Si insiste su dettagli violenti: africani che brandiscono spranghe e catene, cassonetti rovesciati, macchine sfasciate o vetrine dei negozi infrante, un piccolo esercito di agenti in assetto antisommossa in azione nella notte. Queste immagini sono spesso accompagnate da una terminologia linguistica vittimista, che vede nei braccianti di Rosarno degli “schiavi”. Il registro narrativo alterna vittimismo e sicurezza.
Quando prevale il vittimismo è la “rivolta degli schiavi”, quando prevale il dibattito politico sulla sicurezza si parla della “rivolta dei clandestini”. Ma entrambe le letture sono lenti deformanti e creano distanza nel lettore. Nella pagina in alto del Corriere della Sera dell’8 gennaio 2010 viene dato grande risalto ai “corpo a corpo” fra immigrati e poliziotti, richiamato anche nelle didascalie. Al centro della pagina c’è un africano colto nell’atto di minacciare un poliziotto con una grossa pietra che tiene sulla testa e sembra pronto a lanciare in avanti. Il riflesso dello scudo dell’agente crea un effetto di luce in mezzo alla fotografia, che si trova anche al centro della pagina e sembra puntare tutta l’attenzione del lettore su quel momento di guerriglia. Quel bagliore è quasi la visualizzazione della tensione, l’apice dello scontro. La foto principale è sormontata da altre tre che mostrano inequivocabilmente l’atteggiamento violento degli “extracomunitari”, come li chiama il titolo in alto a sinistra della pagina. Ad esempio la prima foto in alto a sinistra risalta per il pugno che arriva verso il lettore da parte degli africani in collera.

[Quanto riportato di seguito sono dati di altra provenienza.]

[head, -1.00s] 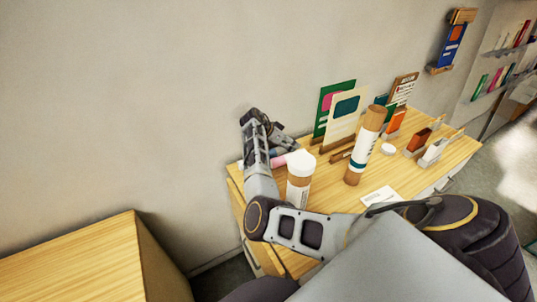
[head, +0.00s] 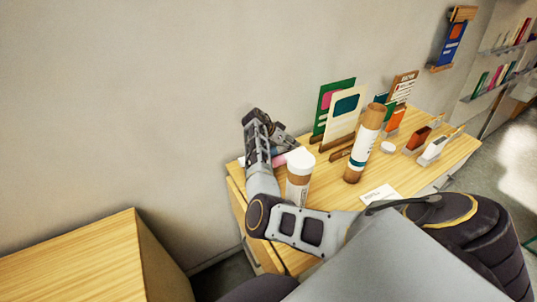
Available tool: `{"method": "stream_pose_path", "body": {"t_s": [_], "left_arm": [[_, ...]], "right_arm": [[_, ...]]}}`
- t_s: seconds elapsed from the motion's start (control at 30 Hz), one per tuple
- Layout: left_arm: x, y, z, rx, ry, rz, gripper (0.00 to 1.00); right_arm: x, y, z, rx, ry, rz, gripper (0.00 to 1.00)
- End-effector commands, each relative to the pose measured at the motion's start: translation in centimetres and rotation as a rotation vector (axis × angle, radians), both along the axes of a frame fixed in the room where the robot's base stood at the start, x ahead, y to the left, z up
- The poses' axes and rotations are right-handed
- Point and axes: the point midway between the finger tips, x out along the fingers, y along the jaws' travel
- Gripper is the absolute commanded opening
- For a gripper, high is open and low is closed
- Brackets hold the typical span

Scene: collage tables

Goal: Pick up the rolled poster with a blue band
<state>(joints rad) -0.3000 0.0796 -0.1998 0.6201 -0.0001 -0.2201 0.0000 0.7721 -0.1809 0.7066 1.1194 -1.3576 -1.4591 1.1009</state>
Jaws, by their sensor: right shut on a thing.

Un elemento qualificante della rivolta è fin dall’immediato la presenza dei “clandestini”, che non è sostenuta da informazioni statistiche certe, ma soltanto dall’impressione del momento da parte dei giornalisti. Guardando attentamente la pagina del Corriere scopriamo che questa associazione di idee non si limita al titolo in basso a sinistra: “I duemila clandestini della città di cartone arrivati in Italia per raccogliere agrumi”. Le infografiche ci informano, in sintesi, che ci sono 2mila immigrati arrivati a Rosarno per lavorare a 25 euro al giorno e che “sono per lo più clandestini”. Mentre l’articolo in basso a sinistra sottolinea “tutti uomini, quasi tutti africani, quasi tutti senza documenti, vivono accampati in condizioni disastrose e lavorano in nero”. In basso c’è un’immagine di una tendopoli. La sua collocazione in pagina ci mostra che le cause della violenza passano in secondo piano, citate ma schiacciate dalla notizia della guerriglia urbana.
La didascalia spiega che la foto è dell’Ansa e si tratta di una ex fabbrica, “una delle due strutture dormitorio da dove è partita la rivolta scatenata dall’ennesima sparatoria”, senza dire che i lavoratori africani sono vittime innocenti della sparatoria. L’uso del termine generico e vago “ennesima” è molto significativo perché, senza dare informazioni circostanziate, fa riferimento ad episodi del passato, lasciando immaginare al lettore un contesto di violenza legato alla presenza degli africani clandestini.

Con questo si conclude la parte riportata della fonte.